Thursday, April 23, 2009

Shakespeare Day (II)

I previously blogged about my favorite Shakespeare memory of April 23rd and about Romeo & Juliet.

So, today, I was browing through my Shakespeare app on my iPhone and decided to read "Romeo & Juliet" (It was a long meeting, I figured I'd have time).


Act II, Capulet's Orchard

But, soft! what light through yonder window breaks?
It is the east, and Juliet is the sun.
Arise, fair sun, and kill the envious moon,
Who is already sick and pale with grief,
That thou her maid art far more fair than she:
Be not her maid, since she is envious;
Her vestal livery is but sick and green
And none but fools do wear it; cast it off.
It is my lady, O, it is my love!
O, that she knew she were!
She speaks yet she says nothing: what of that?
Her eye discourses; I will answer it.
I am too bold, 'tis not to me she speaks:
Two of the fairest stars in all the heaven,
Having some business, do entreat her eyes
To twinkle in their spheres till they return.
What if her eyes were there, they in her head?
The brightness of her cheek would shame those stars,
As daylight doth a lamp; her eyes in heaven
Would through the airy region stream so bright
That birds would sing and think it were not night.
See, how she leans her cheek upon her hand!
O, that I were a glove upon that hand,
That I might touch that cheek!


The last line highlighted is one that I came across in Bartlett's Book of Quotations when I was in high school. It seemed so majestic and pure. I suppose at that age when all I could hope for was to secure a glance from a boy, it was thrilling. The proximity of a the glove on the hand that rests upon the cheek is enough.
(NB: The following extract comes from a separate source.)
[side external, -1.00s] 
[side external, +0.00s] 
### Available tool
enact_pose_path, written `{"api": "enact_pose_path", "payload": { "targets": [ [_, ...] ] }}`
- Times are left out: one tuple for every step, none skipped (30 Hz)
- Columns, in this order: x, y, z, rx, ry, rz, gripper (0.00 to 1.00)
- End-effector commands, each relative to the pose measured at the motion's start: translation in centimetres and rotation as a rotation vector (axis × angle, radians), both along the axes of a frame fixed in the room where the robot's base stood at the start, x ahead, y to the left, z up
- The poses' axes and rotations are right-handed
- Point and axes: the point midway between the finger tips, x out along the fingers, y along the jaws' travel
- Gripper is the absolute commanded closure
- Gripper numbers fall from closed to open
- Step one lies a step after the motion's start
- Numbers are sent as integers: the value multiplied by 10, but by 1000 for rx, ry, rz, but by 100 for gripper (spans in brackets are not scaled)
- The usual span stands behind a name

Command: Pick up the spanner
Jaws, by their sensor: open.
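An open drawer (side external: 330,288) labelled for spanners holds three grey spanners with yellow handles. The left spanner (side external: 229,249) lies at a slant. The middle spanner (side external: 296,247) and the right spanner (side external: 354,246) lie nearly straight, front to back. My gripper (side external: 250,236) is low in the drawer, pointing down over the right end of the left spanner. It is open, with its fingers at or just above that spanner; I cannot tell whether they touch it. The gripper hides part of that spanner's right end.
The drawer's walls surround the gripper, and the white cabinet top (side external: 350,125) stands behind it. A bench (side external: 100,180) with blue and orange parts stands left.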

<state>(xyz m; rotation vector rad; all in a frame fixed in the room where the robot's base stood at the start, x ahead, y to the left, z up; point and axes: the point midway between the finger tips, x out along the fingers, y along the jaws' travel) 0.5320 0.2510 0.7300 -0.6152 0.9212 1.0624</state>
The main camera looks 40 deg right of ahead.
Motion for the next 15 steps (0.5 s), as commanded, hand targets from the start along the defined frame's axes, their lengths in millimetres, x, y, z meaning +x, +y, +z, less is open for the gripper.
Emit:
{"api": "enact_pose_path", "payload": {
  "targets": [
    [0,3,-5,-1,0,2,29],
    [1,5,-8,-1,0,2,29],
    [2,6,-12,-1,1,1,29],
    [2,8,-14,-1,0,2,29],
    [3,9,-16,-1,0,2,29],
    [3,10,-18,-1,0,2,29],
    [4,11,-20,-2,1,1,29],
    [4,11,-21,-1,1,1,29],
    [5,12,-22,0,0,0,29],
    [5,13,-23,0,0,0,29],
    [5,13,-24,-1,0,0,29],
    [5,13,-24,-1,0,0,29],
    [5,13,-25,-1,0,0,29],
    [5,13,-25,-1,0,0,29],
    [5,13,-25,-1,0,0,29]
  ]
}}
The first highlighted phrase is something I noticed today and it grabbed me. Here we go again with Shakespeare. How often do we hear this verse, yet it creates a pause because there's something different.
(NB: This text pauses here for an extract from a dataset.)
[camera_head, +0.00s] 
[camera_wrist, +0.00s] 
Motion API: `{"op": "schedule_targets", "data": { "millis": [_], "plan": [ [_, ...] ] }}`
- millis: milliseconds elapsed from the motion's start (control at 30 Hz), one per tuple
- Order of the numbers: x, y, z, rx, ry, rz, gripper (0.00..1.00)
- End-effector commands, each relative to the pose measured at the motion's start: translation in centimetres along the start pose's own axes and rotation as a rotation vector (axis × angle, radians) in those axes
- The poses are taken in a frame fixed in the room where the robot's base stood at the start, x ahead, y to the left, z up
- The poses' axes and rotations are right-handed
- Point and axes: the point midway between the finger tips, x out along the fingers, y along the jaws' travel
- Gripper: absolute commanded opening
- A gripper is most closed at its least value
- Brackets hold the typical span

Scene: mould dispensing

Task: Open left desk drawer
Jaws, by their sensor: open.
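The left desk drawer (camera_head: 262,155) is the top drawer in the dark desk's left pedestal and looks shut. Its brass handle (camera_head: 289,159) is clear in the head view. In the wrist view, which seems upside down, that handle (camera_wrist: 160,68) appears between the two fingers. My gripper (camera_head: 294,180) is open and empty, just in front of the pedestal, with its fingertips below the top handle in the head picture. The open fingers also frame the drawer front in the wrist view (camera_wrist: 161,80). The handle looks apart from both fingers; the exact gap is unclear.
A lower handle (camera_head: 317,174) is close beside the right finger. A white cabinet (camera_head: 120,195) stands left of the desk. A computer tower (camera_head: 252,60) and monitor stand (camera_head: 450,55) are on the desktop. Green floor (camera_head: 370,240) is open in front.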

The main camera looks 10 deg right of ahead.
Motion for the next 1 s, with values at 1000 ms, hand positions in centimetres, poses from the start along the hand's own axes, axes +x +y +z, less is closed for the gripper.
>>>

To carry the moon image further, there's another reference to it.

ROMEO
Lady, by yonder blessed moon I swear
That tips with silver all these fruit-tree tops--

JULIET
O, swear not by the moon, the inconstant moon,
That monthly changes in her circled orb,
Lest that thy love prove likewise variable

ROMEO
What shall I swear by?

JULIET
Do not swear at all;
Or, if thou wilt, swear by thy gracious self,
Which is the god of my idolatry,
And I'll believe thee.

To tie the references together, if Juliet is the Sun, then Romeo is Apollo.